How many lines in this material include the string "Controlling"? Answer with the number and nothing further.

*Entries:*
╭──
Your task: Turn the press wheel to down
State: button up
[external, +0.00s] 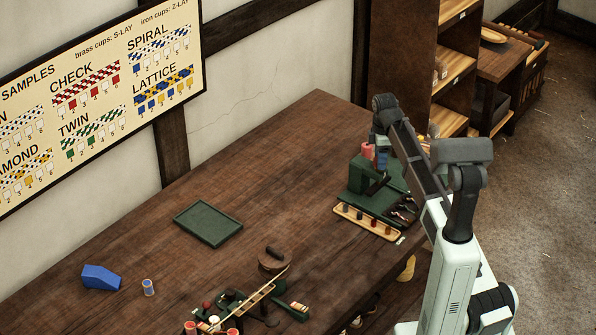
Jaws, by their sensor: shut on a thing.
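A green press (360,176) stands on a green base at the right end of the wooden table. A red round part (367,151) shows at its top left, beside my gripper. My gripper (381,160) is at the top of the press, pointing down, and appears shut on the press wheel. My arm and the small size of the picture hide most of the wheel and the fingertips. I cannot tell the wheel's exact angle. A dark bar (377,185) slants across the front of the press.
A wooden rack (367,220) with several small spools lies in front of the press. A green tray (208,223) lies mid-table, with clear wood between. A blue block (101,278), a spool (148,287) and a cluttered green device (230,303) are nearer. Shelves (452,70) stand behind.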

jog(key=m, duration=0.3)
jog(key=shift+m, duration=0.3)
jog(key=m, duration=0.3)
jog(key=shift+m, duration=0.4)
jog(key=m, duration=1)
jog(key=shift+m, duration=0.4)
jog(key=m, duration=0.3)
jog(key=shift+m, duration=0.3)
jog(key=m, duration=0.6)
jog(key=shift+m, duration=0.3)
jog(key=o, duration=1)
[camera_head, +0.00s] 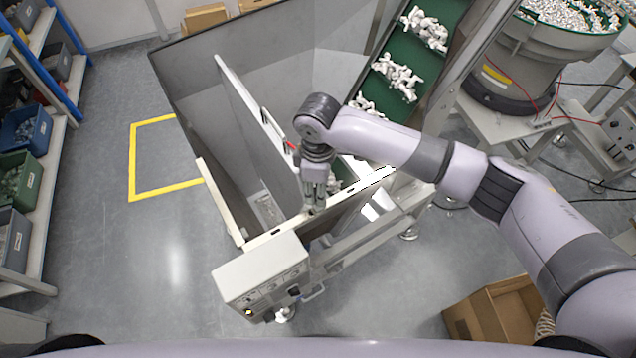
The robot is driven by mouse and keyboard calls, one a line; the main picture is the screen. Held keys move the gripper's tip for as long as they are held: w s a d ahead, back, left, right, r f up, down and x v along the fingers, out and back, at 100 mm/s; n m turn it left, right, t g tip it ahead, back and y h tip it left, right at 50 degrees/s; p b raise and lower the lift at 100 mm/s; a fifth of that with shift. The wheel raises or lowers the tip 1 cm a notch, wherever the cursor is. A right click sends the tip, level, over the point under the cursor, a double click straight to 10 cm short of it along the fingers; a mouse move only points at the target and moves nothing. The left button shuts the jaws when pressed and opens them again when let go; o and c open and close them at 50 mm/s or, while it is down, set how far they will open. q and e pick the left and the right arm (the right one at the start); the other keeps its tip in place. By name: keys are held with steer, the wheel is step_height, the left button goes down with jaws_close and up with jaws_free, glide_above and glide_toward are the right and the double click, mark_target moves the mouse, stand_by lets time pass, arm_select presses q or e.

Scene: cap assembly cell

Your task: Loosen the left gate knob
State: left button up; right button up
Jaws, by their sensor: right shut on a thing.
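My right arm comes in from the right and reaches over the metal hopper (190,85). My right gripper (314,208) points down at the hopper's front rim and is shut on something there. The thing between its fingers is hidden by the gripper, so I cannot tell whether it is the left gate knob. No other gate knob shows clearly. A thin upright plate (248,105) with a handle stands inside the hopper, left of the gripper. My left gripper is not in view.
A control box (262,272) sits at the hopper's front, close to the gripper. A green conveyor (390,75) carrying white caps rises behind my arm. A bowl feeder (545,45) stands at the back right, an open carton (495,315) at the lower right. Floor at left is clear.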

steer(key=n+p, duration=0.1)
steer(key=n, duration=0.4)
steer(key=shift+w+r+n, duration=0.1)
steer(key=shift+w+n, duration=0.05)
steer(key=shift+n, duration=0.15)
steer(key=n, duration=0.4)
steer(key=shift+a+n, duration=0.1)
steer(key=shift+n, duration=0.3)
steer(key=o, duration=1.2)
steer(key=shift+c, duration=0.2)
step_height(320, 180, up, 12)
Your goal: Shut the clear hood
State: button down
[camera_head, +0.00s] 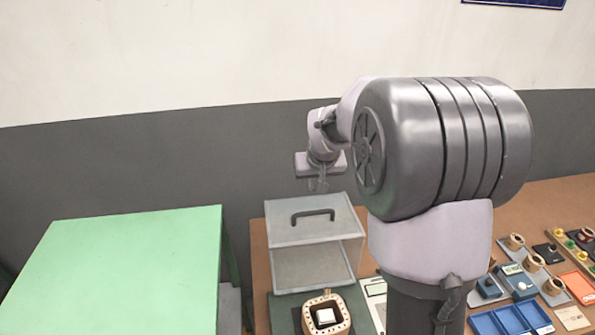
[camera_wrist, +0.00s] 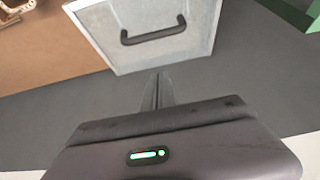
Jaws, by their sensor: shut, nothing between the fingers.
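The clear hood (camera_head: 290,232) is a greyish see-through box with a dark handle (camera_head: 312,217) on its upper panel. It stands on the brown bench, with its front side facing the head camera. I cannot tell how far the hood is raised. In the wrist view its panel (camera_wrist: 120,17) and handle (camera_wrist: 153,36) show at the top. My gripper (camera_head: 318,186) is above and behind the hood's far edge in the head view. Its fingers (camera_wrist: 158,78) are shut, empty and apart from the handle.
A wooden coil frame with a white core (camera_head: 341,322) sits on a dark green mat (camera_head: 284,312) before the hood. A light green table (camera_head: 120,265) stands left, beyond a gap. Blue trays (camera_head: 512,320) and several small parts lie right. A grey wall rises behind.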

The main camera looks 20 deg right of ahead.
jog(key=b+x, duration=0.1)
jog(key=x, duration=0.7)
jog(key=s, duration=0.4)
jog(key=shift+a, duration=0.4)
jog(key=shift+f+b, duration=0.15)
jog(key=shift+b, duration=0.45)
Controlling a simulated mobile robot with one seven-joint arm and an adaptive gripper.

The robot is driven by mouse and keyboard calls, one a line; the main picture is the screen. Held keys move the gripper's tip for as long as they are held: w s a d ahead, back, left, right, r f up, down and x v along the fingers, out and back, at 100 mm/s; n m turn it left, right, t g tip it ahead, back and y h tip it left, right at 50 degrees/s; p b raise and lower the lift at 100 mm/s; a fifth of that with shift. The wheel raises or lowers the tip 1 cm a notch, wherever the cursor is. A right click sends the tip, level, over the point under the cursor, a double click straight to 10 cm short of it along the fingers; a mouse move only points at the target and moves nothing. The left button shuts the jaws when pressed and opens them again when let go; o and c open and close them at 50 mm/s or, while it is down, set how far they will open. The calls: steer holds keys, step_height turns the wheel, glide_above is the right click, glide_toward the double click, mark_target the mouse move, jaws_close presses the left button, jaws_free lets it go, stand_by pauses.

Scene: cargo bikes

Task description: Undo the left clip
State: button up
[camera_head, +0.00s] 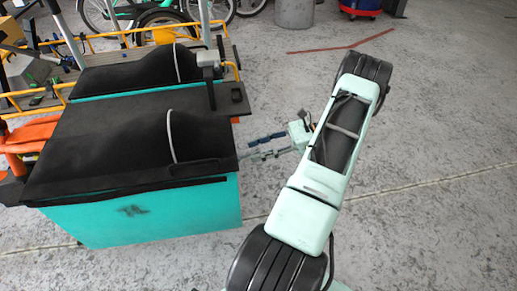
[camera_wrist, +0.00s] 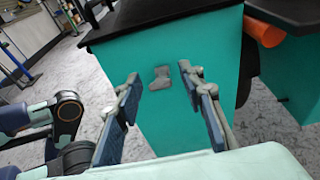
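The cargo bike's teal box (camera_head: 150,215) has a black cover (camera_head: 75,145) and stands at the left of the head view. My gripper (camera_head: 255,148) reaches its right side. The wrist view shows a teal panel of this box (camera_wrist: 170,125) close ahead. A small grey clip (camera_wrist: 160,78) sits on the panel below the black rim. My gripper (camera_wrist: 161,76) is open, with one blue finger on either side of the clip in the picture. The fingertips appear apart from it; the exact depth is unclear. The clip is not visible in the head view.
An orange cylinder (camera_wrist: 263,30) and another teal panel (camera_wrist: 290,85) are at the right of the wrist view. Yellow rails (camera_head: 150,32) and other bikes stand behind the box. The grey floor (camera_head: 445,130) to the right is mostly clear.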

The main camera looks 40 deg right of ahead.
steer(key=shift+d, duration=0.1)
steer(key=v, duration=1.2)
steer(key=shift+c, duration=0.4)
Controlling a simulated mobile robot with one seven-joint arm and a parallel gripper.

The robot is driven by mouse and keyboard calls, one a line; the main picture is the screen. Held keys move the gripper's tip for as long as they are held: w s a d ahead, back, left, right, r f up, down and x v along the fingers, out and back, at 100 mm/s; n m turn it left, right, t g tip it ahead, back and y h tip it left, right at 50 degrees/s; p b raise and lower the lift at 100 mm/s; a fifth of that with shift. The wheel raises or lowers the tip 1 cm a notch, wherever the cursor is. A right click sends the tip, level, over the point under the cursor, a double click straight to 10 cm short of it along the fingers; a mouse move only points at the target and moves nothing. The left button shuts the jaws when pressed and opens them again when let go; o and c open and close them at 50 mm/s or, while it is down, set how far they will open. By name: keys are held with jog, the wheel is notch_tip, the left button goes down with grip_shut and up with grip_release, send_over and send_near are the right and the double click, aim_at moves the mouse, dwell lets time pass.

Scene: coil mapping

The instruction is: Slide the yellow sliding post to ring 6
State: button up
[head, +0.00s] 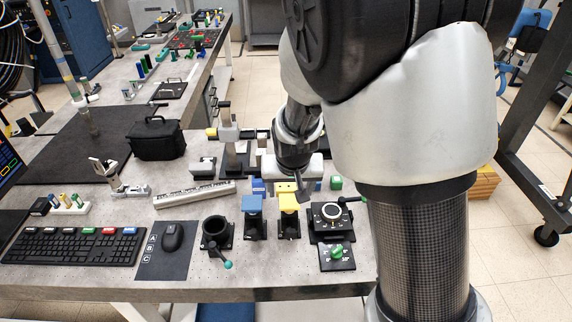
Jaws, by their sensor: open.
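My gripper (301,188) points down over the front part of the grey table, its fingers partly hidden by my own wrist and arm. A yellow-topped piece (289,201) on a black base stands just below and beside the fingers; I cannot tell whether they touch. It is the most likely yellow sliding post, but yellow also shows on a small block (285,187) just behind it and on a small upright piece (76,199) at far left. Ring marks or the number 6 are too small to make out.
A blue-topped piece (252,204), a black cup with a teal-knobbed lever (216,232) and a black dial device (331,217) stand close by. A pale ruled bar (195,193), black bag (156,139), keyboard (72,246) and mouse (172,237) lie left. A grey stand (229,122) rises behind.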

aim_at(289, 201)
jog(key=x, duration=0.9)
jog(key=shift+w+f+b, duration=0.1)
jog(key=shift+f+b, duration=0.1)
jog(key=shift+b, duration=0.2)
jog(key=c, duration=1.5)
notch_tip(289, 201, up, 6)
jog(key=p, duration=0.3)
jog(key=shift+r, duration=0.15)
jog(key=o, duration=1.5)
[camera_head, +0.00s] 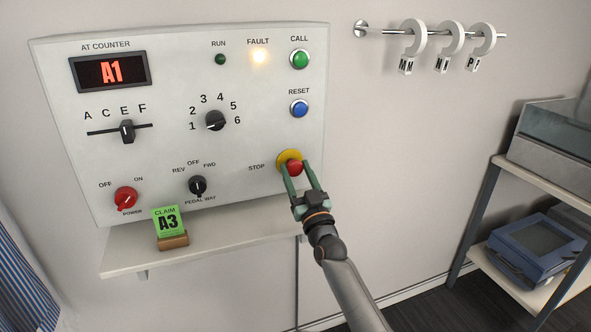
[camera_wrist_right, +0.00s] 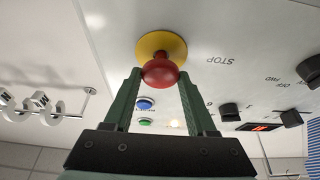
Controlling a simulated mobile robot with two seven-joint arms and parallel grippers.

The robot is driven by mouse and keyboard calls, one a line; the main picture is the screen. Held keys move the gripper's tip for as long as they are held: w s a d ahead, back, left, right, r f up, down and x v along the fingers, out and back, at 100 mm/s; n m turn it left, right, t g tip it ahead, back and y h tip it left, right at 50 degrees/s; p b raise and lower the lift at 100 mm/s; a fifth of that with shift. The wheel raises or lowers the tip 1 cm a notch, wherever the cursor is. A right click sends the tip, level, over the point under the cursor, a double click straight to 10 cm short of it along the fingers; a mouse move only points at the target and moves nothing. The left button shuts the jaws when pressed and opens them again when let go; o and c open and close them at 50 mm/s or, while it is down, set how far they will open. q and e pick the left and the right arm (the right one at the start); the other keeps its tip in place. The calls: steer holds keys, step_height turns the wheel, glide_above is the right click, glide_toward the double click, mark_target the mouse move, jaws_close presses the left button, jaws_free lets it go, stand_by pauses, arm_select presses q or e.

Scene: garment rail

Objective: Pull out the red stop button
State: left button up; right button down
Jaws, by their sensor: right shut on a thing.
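The red stop button (camera_head: 295,167) sits on its yellow base (camera_head: 286,156) at the lower right of the white control panel. My right gripper (camera_head: 301,172) is at the button, with its green fingers on either side of the red head. In the right wrist view the red head (camera_wrist_right: 161,72) shows between the two fingertips (camera_wrist_right: 160,78), in front of the yellow disc (camera_wrist_right: 160,45). The fingers are shut on it. My left gripper is not in view.
The panel (camera_head: 150,165) also carries a lit FAULT lamp (camera_head: 259,57), a green CALL button (camera_head: 299,59), a blue RESET button (camera_head: 299,107) and several knobs. A shelf (camera_head: 215,250) with a green A3 claim card (camera_head: 167,221) lies below. A rail (camera_head: 395,31) with hooks is upper right.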

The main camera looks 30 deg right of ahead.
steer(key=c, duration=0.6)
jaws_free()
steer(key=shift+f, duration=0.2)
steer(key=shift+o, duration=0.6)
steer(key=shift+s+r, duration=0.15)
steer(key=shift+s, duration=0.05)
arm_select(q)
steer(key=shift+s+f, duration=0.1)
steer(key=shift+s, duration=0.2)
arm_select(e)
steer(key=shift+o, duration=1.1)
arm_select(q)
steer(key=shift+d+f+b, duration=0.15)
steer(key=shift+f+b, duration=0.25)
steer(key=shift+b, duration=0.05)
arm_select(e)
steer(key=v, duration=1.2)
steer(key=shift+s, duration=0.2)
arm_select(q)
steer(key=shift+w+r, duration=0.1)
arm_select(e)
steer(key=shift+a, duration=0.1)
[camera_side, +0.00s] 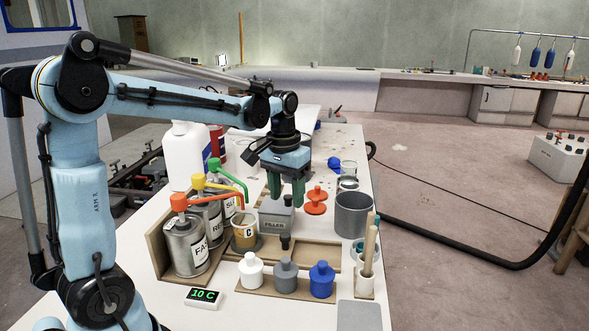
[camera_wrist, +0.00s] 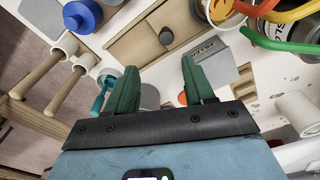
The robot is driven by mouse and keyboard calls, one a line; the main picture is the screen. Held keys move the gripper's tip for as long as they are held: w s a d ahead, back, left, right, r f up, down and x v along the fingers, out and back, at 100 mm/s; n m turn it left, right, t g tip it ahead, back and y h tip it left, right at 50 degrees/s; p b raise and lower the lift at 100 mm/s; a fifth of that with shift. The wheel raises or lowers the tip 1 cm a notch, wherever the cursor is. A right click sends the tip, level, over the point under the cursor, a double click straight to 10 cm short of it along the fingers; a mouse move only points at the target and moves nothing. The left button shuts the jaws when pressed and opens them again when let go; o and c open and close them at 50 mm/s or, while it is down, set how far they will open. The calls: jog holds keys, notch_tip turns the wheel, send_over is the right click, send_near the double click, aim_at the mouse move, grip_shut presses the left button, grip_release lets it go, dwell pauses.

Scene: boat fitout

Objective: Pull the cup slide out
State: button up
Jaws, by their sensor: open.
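A low wooden slide (camera_side: 312,252) with a dark upright knob (camera_side: 285,242) lies on the white bench in front of the grey FILLER block (camera_side: 277,222). In the wrist view the slide (camera_wrist: 140,40) and its knob (camera_wrist: 166,36) show beyond the fingertips. A tan cup marked C (camera_side: 245,236) stands on a dark round base near the pump cans; part of it shows in the wrist view (camera_wrist: 220,10). My gripper (camera_side: 286,198) is open and empty, with green fingers pointing down above and behind the FILLER block. It also shows in the wrist view (camera_wrist: 158,72), apart from the knob.
Pump cans with red (camera_side: 185,245), yellow and green spouts stand at the left in a wooden holder. White, grey and blue bottles (camera_side: 322,279) stand in front. A grey pot (camera_side: 352,214) and a holder with wooden sticks (camera_side: 367,262) stand at the right edge.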

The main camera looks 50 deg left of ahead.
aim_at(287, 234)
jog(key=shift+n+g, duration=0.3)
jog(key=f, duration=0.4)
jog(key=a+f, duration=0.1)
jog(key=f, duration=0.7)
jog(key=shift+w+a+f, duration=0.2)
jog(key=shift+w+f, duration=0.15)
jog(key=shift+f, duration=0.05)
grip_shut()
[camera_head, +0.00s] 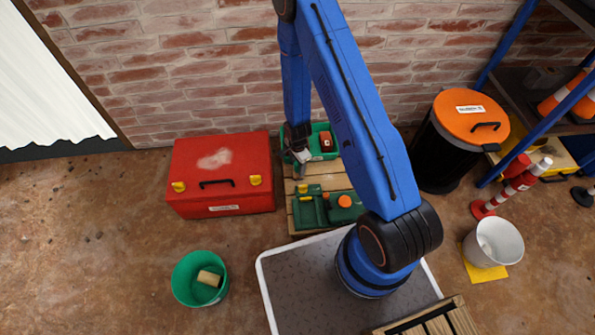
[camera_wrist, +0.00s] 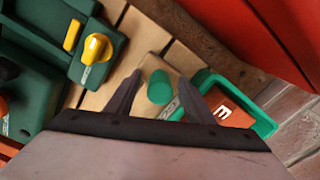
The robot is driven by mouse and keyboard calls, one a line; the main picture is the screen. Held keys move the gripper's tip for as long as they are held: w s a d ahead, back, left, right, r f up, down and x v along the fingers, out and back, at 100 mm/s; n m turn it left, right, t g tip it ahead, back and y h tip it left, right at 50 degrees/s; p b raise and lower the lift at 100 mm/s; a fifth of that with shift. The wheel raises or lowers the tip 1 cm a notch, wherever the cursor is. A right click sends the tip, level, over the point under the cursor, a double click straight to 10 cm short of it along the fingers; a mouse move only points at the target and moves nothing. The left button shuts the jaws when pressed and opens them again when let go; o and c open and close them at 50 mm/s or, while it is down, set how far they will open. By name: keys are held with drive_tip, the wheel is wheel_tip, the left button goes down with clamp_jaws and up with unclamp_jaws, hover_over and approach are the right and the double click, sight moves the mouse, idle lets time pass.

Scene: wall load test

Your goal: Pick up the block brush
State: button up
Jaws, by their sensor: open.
╰──
*Written answer:*
3